Ключевский, понятно, не мог знать ни о Феврале 1917-го, ни о 1990-х. Ему было довольно и того разочарования в либеральных (не говоря уже о консервативных) элитах, что наступило после Великой реформы 1860-х. Интуиция великого историка, та самая мудрость, о которой слышали мы от Чаргоффа, подсказала ему, что так оно в России и будет, покуда тезис Карамзина не опровергнут. Кто, если не он, мог в тогдашней Москве взяться за это, казалось, неподъемное дело? И он взялся. Бросил вызов небожителю.
Вызов Ключевского
Логика его проста. Достаточно было спросить, что помешало абсолютным монархиям средневековой Европы выродиться в автократии (по-русски, в самодержавие)? Народ ведь и там привык к самовластью, а вот не утвердилось оно в Европе. Почему? Короткий ответ: аристократия помешала. Она оказалась непреодолимым ограничением произвола власти, всегда и везде стремившейся, как компас к Северу, к неограниченности, к диктатуре.
Сформулировал это в своем знаменитом афоризме, который Екатерина так любила повторять. Монтескье: «Там, где нет аристократии, нет и монархии. Там деспот». Конечно, наследственная аристократия — лишь латентное ограничение власти, как я назвал его в трилогии, то есть нигде, кроме Англии с ее Великой хартией и Венгрии с «Золотой буллой» XIII века, юридически не зафиксированное, но исправно, тем не менее, работавшее на протяжении столетий.
Вот его, по сути, и противопоставил Ключевский тезису Карамзина. Нет, доказал он с документами в руках. НЕ СОЗДАЛО Россию самодержавие.
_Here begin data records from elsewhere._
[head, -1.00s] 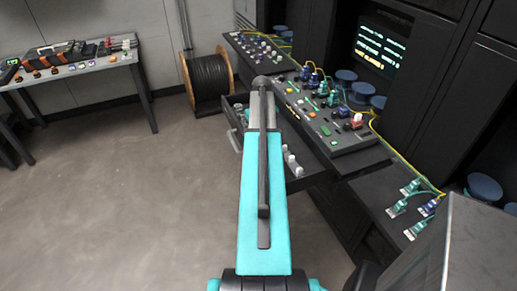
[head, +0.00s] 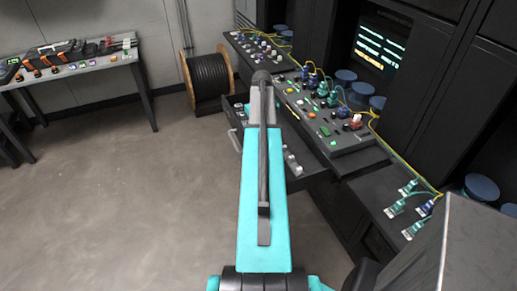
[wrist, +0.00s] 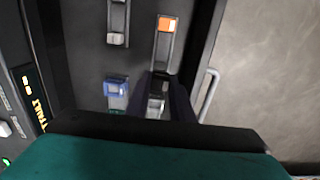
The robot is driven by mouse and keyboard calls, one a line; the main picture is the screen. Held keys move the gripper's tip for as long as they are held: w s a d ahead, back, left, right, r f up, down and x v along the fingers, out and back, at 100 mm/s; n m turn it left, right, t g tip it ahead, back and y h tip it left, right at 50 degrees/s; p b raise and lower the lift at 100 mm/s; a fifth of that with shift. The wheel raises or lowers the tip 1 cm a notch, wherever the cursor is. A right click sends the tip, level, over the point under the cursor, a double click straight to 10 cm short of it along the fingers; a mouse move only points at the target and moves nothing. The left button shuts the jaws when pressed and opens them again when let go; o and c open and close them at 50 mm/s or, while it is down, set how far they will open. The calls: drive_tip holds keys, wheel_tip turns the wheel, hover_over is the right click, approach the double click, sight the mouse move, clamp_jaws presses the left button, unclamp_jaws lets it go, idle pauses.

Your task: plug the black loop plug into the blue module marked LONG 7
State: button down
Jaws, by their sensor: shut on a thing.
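My gripper shows in the wrist view as two dark fingers (wrist: 160,98), low over an open drawer (wrist: 85,50). It is shut on a small dark and grey piece (wrist: 157,103), which looks like the black loop plug and is mostly hidden by the fingers. In the head view my arm hides the gripper. Blue modules (head: 311,78) stand on the sloped panel at the right; the marking LONG 7 cannot be read from here.
In the drawer, an orange-topped plug (wrist: 167,25), a blue-topped plug (wrist: 116,88) and a grey plug (wrist: 116,38) lie near the fingers. The drawer handle (wrist: 209,95) is to their right. A cable drum (head: 208,82) stands behind. The floor (head: 130,200) at left is clear.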

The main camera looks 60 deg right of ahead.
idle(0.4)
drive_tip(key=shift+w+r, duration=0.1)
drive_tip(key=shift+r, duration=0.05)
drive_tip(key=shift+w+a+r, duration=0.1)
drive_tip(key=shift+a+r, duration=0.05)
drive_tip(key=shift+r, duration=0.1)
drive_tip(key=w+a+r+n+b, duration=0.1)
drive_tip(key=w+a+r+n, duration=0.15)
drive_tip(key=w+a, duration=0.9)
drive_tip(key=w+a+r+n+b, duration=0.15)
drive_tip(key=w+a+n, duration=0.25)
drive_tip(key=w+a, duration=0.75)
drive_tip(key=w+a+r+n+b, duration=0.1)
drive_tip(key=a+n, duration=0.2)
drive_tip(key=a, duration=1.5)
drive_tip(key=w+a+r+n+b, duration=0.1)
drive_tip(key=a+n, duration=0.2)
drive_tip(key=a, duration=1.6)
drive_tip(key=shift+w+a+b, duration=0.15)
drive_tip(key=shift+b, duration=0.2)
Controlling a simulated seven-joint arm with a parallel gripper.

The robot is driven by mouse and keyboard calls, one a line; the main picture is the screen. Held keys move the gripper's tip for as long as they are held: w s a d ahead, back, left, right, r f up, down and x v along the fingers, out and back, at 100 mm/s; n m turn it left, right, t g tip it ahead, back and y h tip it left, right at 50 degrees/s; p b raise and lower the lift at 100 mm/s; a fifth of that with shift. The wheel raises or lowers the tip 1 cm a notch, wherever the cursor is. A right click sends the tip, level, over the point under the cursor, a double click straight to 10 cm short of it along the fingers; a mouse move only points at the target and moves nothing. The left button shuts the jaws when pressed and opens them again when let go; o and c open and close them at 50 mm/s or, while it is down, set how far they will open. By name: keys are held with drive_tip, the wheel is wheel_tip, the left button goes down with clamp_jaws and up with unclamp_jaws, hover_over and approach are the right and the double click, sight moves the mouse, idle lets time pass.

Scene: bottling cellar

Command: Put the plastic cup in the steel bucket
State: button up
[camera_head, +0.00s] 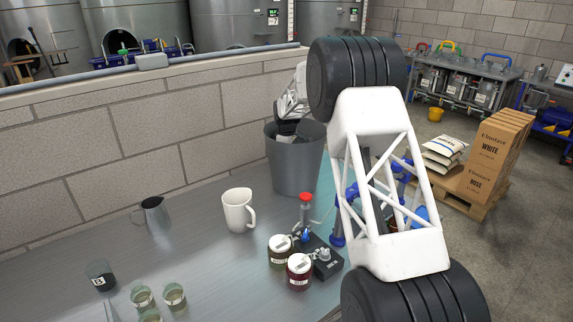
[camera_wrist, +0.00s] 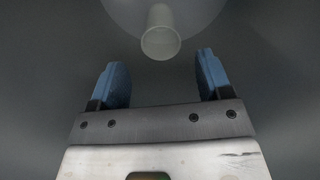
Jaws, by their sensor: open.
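The grey steel bucket (camera_head: 294,165) stands upright at the far end of the steel counter, by the block wall. My gripper (camera_head: 287,132) points down into its mouth; the fingertips are hidden by the rim in the head view. In the wrist view my gripper (camera_wrist: 161,68) is open, its two blue fingers apart with nothing between them. A translucent plastic cup (camera_wrist: 160,30) shows just beyond the fingertips, against a paler round area that looks like the bucket's floor. The cup looks clear of both fingers; I cannot tell whether it touches the floor. The head view does not show it.
A white mug (camera_head: 238,210) stands in front of the bucket, and a steel jug (camera_head: 153,216) is farther left. Two lidded jars (camera_head: 299,270) and a red-topped device (camera_head: 306,205) stand close to my arm. Several small glasses (camera_head: 174,295) are at the front left.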

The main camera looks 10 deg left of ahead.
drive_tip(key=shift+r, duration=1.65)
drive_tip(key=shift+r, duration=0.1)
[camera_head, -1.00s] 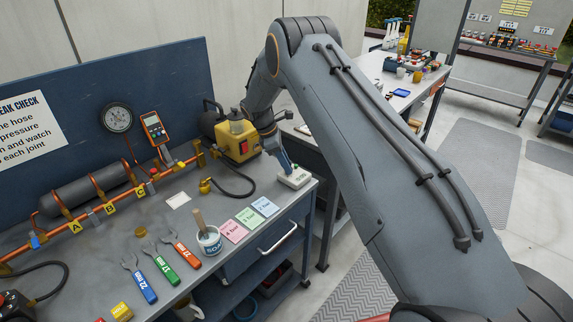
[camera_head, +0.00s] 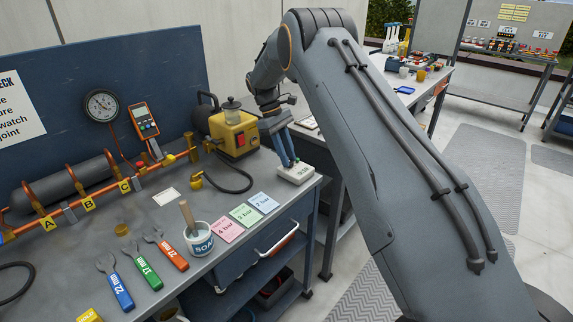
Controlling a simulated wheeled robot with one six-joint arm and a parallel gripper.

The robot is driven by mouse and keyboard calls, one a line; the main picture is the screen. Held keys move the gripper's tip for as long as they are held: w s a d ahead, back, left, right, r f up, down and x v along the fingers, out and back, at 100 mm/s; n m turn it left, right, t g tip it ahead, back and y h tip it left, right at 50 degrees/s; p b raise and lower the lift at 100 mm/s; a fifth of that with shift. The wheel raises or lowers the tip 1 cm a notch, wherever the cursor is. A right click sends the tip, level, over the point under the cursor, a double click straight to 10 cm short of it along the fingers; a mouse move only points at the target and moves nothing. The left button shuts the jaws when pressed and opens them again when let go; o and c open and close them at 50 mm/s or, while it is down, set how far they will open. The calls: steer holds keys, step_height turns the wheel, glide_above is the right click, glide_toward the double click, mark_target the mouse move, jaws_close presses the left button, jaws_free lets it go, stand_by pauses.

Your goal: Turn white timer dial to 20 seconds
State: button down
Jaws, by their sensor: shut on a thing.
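The white timer (camera_head: 297,173) is a small white box near the right front corner of the workbench. Small print shows on its front face, too small to read with certainty. My gripper (camera_head: 290,162) reaches down to the top of the timer with its blue-grey fingers. It is shut on the dial, which the fingers hide, so its pointer cannot be read.
A yellow pump (camera_head: 234,134) with a black hose stands left of the timer. Pink, green and blue cards (camera_head: 263,203) and a soap pot (camera_head: 199,240) lie along the bench (camera_head: 172,210). A copper pipe rig with a gauge (camera_head: 102,105) runs along the back left.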

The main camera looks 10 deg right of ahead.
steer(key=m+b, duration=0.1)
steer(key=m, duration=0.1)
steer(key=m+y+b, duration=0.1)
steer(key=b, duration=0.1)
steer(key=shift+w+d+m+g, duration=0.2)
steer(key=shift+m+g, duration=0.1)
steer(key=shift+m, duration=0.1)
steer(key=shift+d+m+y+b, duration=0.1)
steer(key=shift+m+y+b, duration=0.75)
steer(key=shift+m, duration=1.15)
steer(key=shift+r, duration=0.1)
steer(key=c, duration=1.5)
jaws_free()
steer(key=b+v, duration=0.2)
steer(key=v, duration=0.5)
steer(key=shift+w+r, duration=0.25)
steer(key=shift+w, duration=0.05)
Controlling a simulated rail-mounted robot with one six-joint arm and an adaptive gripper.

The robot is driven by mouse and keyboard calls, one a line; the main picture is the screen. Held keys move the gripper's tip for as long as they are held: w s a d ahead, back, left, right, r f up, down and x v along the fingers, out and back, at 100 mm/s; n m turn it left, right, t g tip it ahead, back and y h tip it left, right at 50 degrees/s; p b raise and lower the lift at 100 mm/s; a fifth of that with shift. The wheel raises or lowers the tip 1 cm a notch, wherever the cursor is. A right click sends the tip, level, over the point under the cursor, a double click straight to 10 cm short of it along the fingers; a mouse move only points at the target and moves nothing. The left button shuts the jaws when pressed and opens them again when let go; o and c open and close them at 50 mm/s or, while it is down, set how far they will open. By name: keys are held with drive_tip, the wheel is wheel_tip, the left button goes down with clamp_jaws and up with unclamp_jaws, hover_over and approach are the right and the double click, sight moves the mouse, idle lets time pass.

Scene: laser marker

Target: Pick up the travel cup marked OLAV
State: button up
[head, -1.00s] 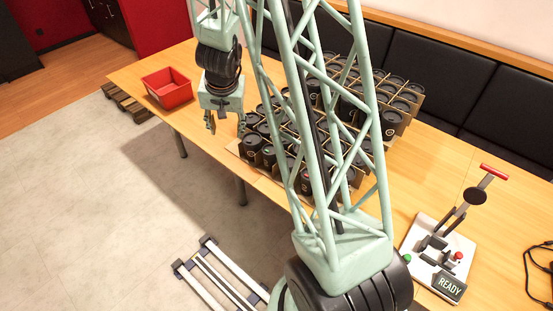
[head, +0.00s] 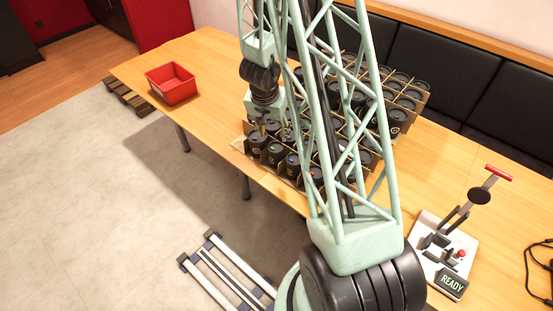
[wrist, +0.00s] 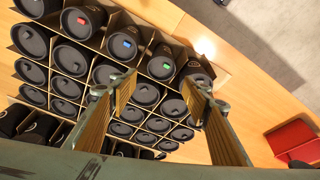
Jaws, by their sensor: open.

И НЕ ГИБЛА она без «прелестей кнута». На протяжении столетий была в ней такая же наследственная аристократия и так же. как в Европе, она реально ограничивала власть.
Оформилось это ограничение в институте Боярской думы. Говоря словами Ключевского, выглядело его открытие так: «Не было политического законодательства, которое определяло бы границы верховной власти, но был правительственный класс с аристократической организацией, которую признавала сама власть». И этот «правительственный класс» не только ограничивал верховную власть, он законодательствовал вместе с ней, был в лице Думы, по выражению С. Ф. Платонова, «правоохранительным и правообразовательным учреждением». То есть Дума была «конституционным учреждением с обширным политическим влиянием, но без конституционной хартии» («латентным», на моем языке).
Вот и все. Немного, на первый взгляд. Но из этого следовало, что самодержавие на Руси — феномен сравнительно недавний. Что, несмотря на ламентации сегодняшних либералов о «тысячелетнем рабстве», впервые появилось оно на политической сцене лишь в 1560-е. Появилось в результате грандиозного государственного переворота, в результате тотального террора и разрушения исконного строя российской государственности.
Я понимаю, что трудно было бы поверить в саму возможность столь внезапного и радикального поворота в исторических судьбах страны, когда б то же самое не произошло с Россией в 1917-м. Ключевский, естественно, не мог этого знать. Но мы-то знаем.
Так или иначе, большую часть своего исторического времени Россия провела, согласно Ключевскому, без самодержавия. Случались за это время на Руси «смуты»? Больше чем достаточно. Но справлялась с ними страна, оказывается, без самовластья. И нет, стало быть, для страха, порожденного тезисом Карамзина, оснований.
Теперь, надеюсь, понятно, почему центральным событием первого тома моей «России и Европы» стала «самодержавная революция» Ивана Грозного, та самая, что разрушила исконный на Руси государственный порядок. Ей многое удалось, этой первой в России самодержавной революции. Крестьянство было порабощено. Возродившаяся после революции аристократия оказалась рабовладельческой и, следовательно, зависимой от власти. Страна была отрезана от Европы православным фундаментализмом. Русь превратилась в «испорченную Европу».
Но историческое воспоминание о Европейской России, раскопанное Ключевским, в стране странным образом не умирало. Иначе зачем потребовались бы еще две самодержавных революции — при Николае I в XIX веке и при Сталине в XX? Не затем ли, чтобы снова и снова попытаться задушить это историческое воспоминание, лежащее в основе русской государственности?
«Нападение»
Как бы то ни было, удар по тезису Карамзина «Боярская дума» Ключевского нанесла чувствительный. И господствовавшая тогда (как, впрочем, и сейчас) в русской историографии юридическая (государственная) школа, для которой ничто, не зафиксированное на бумаге с гербовой печатью, не существует, простить ему такую ересь не могла. Ведь говорил Ключевский о латентных ограничениях власти («без конституционной хартии», на его языке). Вся Европа жила с такими ограничениями, но Европа нам не указ. Короче, в 1896 году «Боярская дума» подверглась редкому в тогдашней историографии организованному «нападению», по выражению М. В. Нечкиной, на монографию которой я и буду здесь опираться.